▶ **TASK DETAILS**
Copy only this range: the line with "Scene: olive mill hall" through the final line of the material, inclusive at both ends.

▶ **INPUT RECORDS**
= = = = = = =
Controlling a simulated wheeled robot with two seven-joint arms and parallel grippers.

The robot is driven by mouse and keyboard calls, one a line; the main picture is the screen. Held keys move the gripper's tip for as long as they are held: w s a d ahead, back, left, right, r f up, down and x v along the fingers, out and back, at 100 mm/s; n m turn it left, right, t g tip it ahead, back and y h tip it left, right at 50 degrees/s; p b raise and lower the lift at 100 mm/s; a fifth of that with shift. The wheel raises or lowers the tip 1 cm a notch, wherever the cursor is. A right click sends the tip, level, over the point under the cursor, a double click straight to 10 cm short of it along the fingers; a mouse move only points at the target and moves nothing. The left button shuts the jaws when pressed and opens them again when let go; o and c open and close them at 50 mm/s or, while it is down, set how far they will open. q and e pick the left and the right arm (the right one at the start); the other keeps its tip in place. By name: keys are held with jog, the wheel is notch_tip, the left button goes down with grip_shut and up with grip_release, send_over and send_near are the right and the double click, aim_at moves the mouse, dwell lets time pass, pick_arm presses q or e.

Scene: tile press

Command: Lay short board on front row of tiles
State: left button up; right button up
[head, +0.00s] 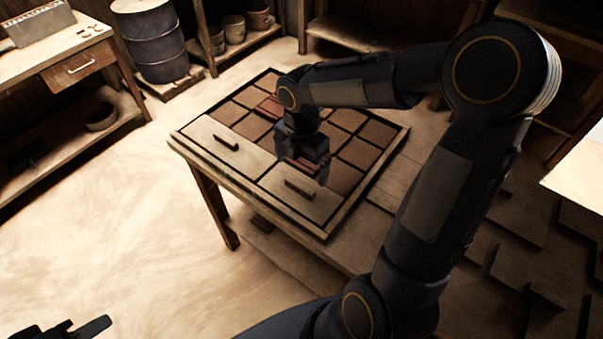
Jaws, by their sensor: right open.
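A wooden tray (397,147) on the table holds rows of brown tiles (359,153). Two pale boards, each with a dark bar handle, lie flat along the front row, end to end. The left board (207,130) looks longer. The short board (318,204) is at the right end, and the tiles under both are hidden. My right gripper (308,176) is open, pointing down just above and behind the short board's handle, apart from it as far as I can tell. My left gripper (75,330) is partly cut off at the bottom left corner.
A reddish block (269,106) lies on the tiles behind my right wrist. A blue drum (157,45), a shelf with pots (234,30) and a workbench (75,68) stand behind and left. The floor at front left is clear.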

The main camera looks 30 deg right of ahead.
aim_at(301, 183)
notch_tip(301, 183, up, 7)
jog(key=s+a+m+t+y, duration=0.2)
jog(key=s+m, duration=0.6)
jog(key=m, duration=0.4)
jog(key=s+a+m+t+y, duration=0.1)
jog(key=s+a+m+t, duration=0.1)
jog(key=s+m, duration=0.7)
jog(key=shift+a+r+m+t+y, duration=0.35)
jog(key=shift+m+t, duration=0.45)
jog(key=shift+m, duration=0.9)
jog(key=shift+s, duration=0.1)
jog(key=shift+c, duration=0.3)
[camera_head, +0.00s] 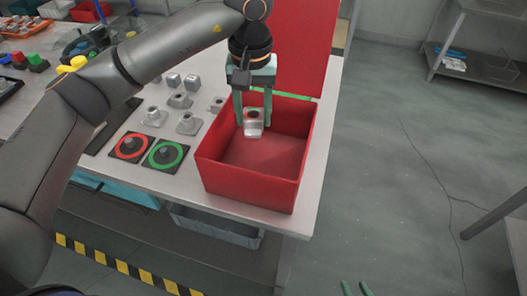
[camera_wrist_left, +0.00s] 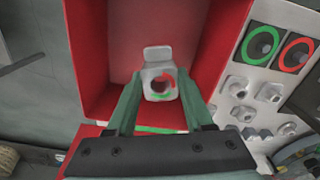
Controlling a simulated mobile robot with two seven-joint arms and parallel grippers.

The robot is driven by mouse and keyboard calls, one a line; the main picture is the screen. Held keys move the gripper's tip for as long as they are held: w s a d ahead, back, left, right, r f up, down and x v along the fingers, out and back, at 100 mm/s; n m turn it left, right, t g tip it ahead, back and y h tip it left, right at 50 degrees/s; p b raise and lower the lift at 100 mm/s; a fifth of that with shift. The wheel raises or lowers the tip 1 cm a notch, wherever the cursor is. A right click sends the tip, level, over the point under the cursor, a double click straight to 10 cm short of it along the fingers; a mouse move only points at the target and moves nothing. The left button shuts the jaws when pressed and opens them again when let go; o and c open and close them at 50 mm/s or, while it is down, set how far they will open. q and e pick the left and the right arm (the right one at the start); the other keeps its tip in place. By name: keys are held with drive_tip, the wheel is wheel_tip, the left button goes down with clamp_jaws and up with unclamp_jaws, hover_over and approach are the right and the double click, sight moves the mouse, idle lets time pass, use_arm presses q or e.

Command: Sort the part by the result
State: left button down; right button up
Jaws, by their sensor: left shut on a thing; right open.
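My left gripper (camera_head: 254,118) is shut on a grey metal part (camera_head: 253,130). It holds the part over the red box (camera_head: 245,190), within its rim; the part appears above the floor of the box. In the left wrist view the part (camera_wrist_left: 158,52) sits between the green fingers, with a round hole facing the camera and red and green arcs around the hole. A red-ringed pad (camera_head: 120,155) and a green-ringed pad (camera_head: 155,165) lie left of the box, each with a dark knob. My right gripper (camera_head: 357,289) shows only its green fingertips, apart and empty.
Several similar grey parts (camera_head: 188,123) stand on the table left of the box. A red panel (camera_head: 303,45) rises behind the box. A grey bin (camera_head: 215,229) sits below the table. Open floor lies to the right, with a metal shelf (camera_head: 480,50) beyond.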

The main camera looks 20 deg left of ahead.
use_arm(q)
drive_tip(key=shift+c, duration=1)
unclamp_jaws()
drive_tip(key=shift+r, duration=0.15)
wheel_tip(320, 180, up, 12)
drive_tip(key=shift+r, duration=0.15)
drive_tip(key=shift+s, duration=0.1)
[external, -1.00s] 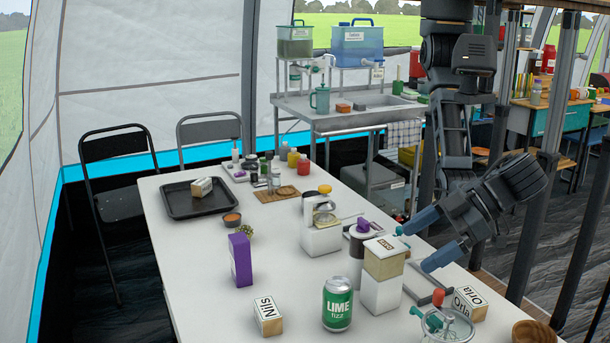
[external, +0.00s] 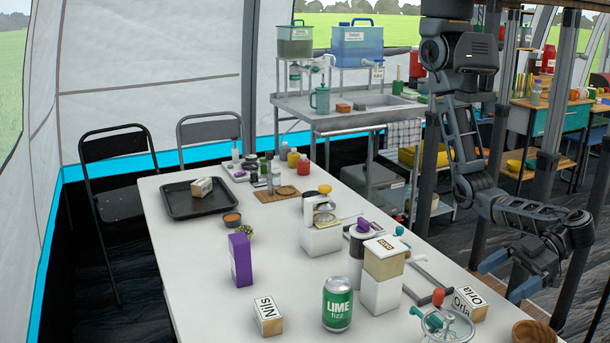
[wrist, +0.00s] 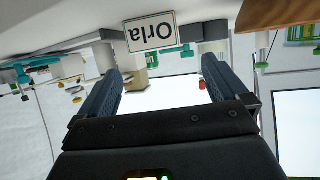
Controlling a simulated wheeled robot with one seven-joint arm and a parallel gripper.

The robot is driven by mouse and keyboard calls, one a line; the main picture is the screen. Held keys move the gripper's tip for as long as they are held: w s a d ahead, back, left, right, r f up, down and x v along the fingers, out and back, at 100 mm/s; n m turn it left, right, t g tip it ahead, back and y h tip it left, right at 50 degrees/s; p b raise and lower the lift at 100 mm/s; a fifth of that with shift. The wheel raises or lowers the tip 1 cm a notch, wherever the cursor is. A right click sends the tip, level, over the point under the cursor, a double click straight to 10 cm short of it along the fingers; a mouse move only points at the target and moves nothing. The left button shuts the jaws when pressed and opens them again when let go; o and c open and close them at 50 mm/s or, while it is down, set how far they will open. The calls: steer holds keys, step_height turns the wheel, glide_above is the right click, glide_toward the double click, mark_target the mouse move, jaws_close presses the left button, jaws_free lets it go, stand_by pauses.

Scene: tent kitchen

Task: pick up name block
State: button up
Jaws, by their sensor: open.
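A name block reading "Orla" (external: 467,303) lies at the right edge of the white table, behind a clear-lidded device with a red knob. It shows upside down in the wrist view (wrist: 150,32), above and beyond my fingers. A "Nils" block (external: 268,315) stands at the table's near left. Another small block (external: 201,187) lies on the black tray, its lettering too small to read. My gripper (external: 503,277) is open and empty, just off the table's right side, near the Orla block and apart from it. Both blue fingers (wrist: 160,88) show in the wrist view with a gap between them.
The device with the red knob (external: 440,322) stands beside the Orla block, and a wooden bowl (external: 535,333) is to its right. A green can (external: 337,304), a white box device (external: 381,292) and a purple box (external: 240,260) stand on the table. Dark posts rise behind my arm.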

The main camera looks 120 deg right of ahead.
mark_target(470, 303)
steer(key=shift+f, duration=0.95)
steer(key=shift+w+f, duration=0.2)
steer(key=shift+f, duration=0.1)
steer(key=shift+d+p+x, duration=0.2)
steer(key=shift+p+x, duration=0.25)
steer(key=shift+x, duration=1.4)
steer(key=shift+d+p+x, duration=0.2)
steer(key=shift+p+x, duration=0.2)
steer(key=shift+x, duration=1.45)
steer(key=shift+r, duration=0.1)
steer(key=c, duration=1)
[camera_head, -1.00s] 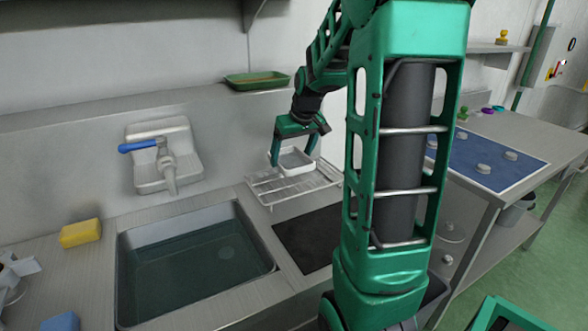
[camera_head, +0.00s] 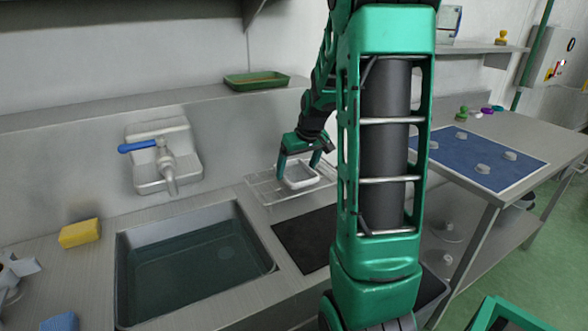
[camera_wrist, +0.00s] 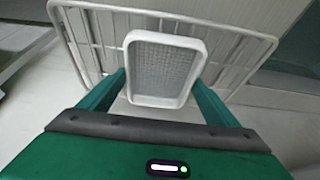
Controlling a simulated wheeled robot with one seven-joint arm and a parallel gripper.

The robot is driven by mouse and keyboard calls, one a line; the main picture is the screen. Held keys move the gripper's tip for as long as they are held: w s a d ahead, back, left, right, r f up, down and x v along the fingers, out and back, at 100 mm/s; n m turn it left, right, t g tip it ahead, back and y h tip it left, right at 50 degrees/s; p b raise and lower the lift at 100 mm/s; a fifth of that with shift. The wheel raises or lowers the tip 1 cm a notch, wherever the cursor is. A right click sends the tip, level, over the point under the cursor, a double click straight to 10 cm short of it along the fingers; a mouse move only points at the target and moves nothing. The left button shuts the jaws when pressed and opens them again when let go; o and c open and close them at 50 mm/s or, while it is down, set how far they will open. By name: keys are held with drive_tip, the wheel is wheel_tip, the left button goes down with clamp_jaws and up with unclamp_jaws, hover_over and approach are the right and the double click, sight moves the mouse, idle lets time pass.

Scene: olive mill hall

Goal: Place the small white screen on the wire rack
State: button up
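The small white screen (camera_head: 301,178) is a shallow white-rimmed tray shape with a grey mesh face. My gripper (camera_head: 299,167) has a finger on each side of it and is shut on it. In the wrist view the screen (camera_wrist: 163,70) sits tilted between the fingertips, in front of the wire rack (camera_wrist: 228,50). The wire rack (camera_head: 262,190) stands on the counter right of the sink. The screen is over the rack, low down. I cannot tell whether it touches the wires.
The sink (camera_head: 190,262) with dark water lies to the left, with a blue-handled tap (camera_head: 163,160) behind. A dark mat (camera_head: 302,240) lies in front of the rack. A green tray (camera_head: 257,81) sits on the ledge above. A yellow sponge (camera_head: 80,233) is at the left.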

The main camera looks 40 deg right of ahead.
= = = = = = =
▶ **TASK ANSWER**
Scene: olive mill hall

Goal: Place the small white screen on the wire rack
State: button up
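The small white screen (camera_head: 301,178) is a shallow white-rimmed tray shape with a grey mesh face. My gripper (camera_head: 299,167) has a finger on each side of it and is shut on it. In the wrist view the screen (camera_wrist: 163,70) sits tilted between the fingertips, in front of the wire rack (camera_wrist: 228,50). The wire rack (camera_head: 262,190) stands on the counter right of the sink. The screen is over the rack, low down. I cannot tell whether it touches the wires.
The sink (camera_head: 190,262) with dark water lies to the left, with a blue-handled tap (camera_head: 163,160) behind. A dark mat (camera_head: 302,240) lies in front of the rack. A green tray (camera_head: 257,81) sits on the ledge above. A yellow sponge (camera_head: 80,233) is at the left.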

The main camera looks 40 deg right of ahead.

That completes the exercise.